As NYU law professor Burt Neuborne has recently written in his book, Madison’s Music, the rights enumerated in the First Amendment trace “the arc of a democratic idea—from conception to codification.” These rights are bundled. The right to assemble is the right to assemble. The right of the press is the right of the press. They both serve the same public interest: the right to know. The cause may be just or unjust, the press may be approved or disapproved, but democracy thrives on openness and is chewed away by the proliferation of “safe spaces,” meaning, apparently, spaces safe from argument. God preserve us from spaces that banish argument!

As my onetime comrade in Students for a Democratic Society Carl Oglesby memorably put it, “Democracy is nothing if it is not dangerous.” Protesters who turn transparency opaque in a public place presumably do not understand the meaning of “public.” They have commandeered the place—expropriated it, in effect; converted it into their private property.

As the YouTube video circulated online, some on social media came to the activists’ defense.

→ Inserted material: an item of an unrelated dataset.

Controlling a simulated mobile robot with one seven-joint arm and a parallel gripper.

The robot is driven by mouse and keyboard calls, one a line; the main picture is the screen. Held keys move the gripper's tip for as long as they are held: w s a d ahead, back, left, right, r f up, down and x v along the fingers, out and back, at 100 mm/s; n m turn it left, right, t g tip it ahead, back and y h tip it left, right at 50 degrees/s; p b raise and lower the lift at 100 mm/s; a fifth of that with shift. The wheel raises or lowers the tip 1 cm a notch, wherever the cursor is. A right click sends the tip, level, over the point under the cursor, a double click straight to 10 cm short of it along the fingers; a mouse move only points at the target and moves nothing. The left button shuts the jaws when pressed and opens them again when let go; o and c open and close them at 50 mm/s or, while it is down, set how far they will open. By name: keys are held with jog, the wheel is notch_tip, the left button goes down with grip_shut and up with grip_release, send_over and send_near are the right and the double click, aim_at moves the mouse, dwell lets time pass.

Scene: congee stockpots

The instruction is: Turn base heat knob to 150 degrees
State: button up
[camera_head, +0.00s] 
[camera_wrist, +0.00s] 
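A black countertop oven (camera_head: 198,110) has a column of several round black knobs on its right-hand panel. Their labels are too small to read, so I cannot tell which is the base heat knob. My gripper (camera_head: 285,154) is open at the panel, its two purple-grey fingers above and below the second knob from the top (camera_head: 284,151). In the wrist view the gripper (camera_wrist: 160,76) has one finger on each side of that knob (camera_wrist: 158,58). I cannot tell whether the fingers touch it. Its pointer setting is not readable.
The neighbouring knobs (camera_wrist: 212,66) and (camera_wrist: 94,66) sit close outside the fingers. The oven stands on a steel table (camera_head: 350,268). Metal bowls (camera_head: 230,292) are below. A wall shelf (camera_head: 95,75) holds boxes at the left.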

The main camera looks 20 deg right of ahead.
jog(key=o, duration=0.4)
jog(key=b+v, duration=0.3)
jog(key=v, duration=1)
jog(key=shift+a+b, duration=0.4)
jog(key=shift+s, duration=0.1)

Professor, author and New York Times columnist Roxane Gay tweeted, to much social media approval: “This sense that we are entitled to access and information. We should interrogate that.”

There is plenty to “interrogate,” a term many academics have come to like because it sounds aggressive and makes simple questioning look wimpy. In the aftermath, Click has resigned her courtesy appointment with the Missouri School of Journalism—but not before she received hate mail and rape threats. Meanwhile, the Washington Post reports that “anonymous threats were directed towards students of color.” Such threats are undemocratic in themselves. Intimidation is vile.

Students should feel safe on their campuses, but not at the cost of a lively public life. Indeed, a free press has many times proved its value for safety’s sake. There’s a long history here. For social movements, this is not only a matter of democratic principle, it’s a matter of strategy. Media—even when distorting, invasive, stupid, or politically unsavory—are channels. Without them, much of the civil rights movement would have fallen into a deep hole; the antiwar, women’s, and queer movements likewise.

In the ‘50s and ‘60s, reporting about Southern civil rights actions like the Montgomery bus boycott (1955-56) and the Freedom Rides (1961) was eagerly sought by activists who were trying to puncture a curtain of silence. Atrocity photos galvanized people who didn’t want to face the brutality of the Deep South. (Here, for example, is Jet magazine’s photo of the mangled face of the 14-year-old Chicago boy Emmett Till, beaten to death in Mississippi for allegedly whistling at a white woman.)

TV footage at its best exposed the awfulness of the Vietnam War. When the antiwar movement was open, many press reports gave them credibility even as others accentuated the most garish and outré of the rebels. In the ‘80s, when ACT-UP disrupted government presentations, the press paid attention, and the protesters gained the right to fast-track AIDS drugs. And in 2011, footage of a New York police officer pepper-spraying a peaceful protester rallied support for Occupy Wall Street. None of these images could have circulated if journalists hadn’t been free to go wherever they thought the news was.

When movements block communication—even communication to a public they suspect via channels they disapprove—they harden into echo chambers. That is when the mobs and the czars march in.

It’s the movements that understand this that, in the end, win.